“Do you ever feel you’ve become the worst version of yourself?”

Yesterday I realized that I have started doing something I have always found really annoying in other people. You know how you have a conversation with someone and you talk about doing something (let’s just say going out to eat) and they say, “We can’t afford that, sorry.” It’s so awkward. And uncomfortable. How are you supposed to respond? Should you offer to pay for them? What if you can’t afford to do that? Then what? Why do you suddenly feel so guilty?

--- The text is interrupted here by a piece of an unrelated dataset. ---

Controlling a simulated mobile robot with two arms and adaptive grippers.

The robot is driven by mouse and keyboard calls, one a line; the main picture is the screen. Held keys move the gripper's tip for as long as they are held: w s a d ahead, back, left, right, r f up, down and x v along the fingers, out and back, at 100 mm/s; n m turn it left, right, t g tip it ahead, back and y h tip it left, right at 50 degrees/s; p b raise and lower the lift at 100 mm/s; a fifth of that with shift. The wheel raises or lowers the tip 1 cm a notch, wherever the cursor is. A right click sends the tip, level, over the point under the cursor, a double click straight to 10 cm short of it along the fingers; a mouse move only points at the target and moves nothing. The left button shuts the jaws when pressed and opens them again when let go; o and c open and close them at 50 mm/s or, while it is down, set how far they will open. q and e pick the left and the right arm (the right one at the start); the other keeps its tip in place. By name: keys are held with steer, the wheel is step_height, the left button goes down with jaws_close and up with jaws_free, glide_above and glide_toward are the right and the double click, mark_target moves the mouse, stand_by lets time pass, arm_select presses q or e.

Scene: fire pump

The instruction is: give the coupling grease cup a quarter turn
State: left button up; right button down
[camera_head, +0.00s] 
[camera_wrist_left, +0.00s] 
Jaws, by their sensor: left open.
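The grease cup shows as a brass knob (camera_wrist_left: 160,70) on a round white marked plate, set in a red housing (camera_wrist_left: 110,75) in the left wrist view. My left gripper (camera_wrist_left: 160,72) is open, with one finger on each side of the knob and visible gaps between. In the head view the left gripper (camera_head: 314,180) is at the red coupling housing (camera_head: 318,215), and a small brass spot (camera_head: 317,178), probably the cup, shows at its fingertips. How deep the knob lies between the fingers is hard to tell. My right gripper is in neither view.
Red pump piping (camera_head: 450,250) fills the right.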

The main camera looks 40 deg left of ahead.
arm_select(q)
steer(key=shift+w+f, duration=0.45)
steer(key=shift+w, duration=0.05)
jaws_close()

I always said that if I was in that situation I would say we couldn’t do it without bringing up the money situation. Because it makes people uncomfortable. Now that Mike and I are suddenly destitute (that was an exaggeration for humorous effect), I realize that I have started doing that myself. Congratulations on those strong convictions, Kari.

What I didn’t realize is how intensely the money situation weighs on one’s mind. It affects my decision to drink water instead of Diet Coke (not a bad decision, but that’s not really the point). It affects my decision to bring my lunch instead of going out to eat. It affects my decision to make a cup of hot chocolate from the mix in my desk instead of buying a cup of coffee. (I also think about food a lot, in case you can’t tell.) Our finances are the reason I am so upset about the flat tire and the reason I haven’t been sleeping so well the past two weeks.

So, now that the shoe is on the other foot and all that, I feel that I should publicly apologize for having been critical of how anyone handled having to say no for financial reasons. I was insensitive to the stress that money causes, and that was wrong. And, if I’ve irritated anyone with my constant financial prattle, I am sorry. I am trying to work on it.

Today, though, I just feel like the worst version of myself.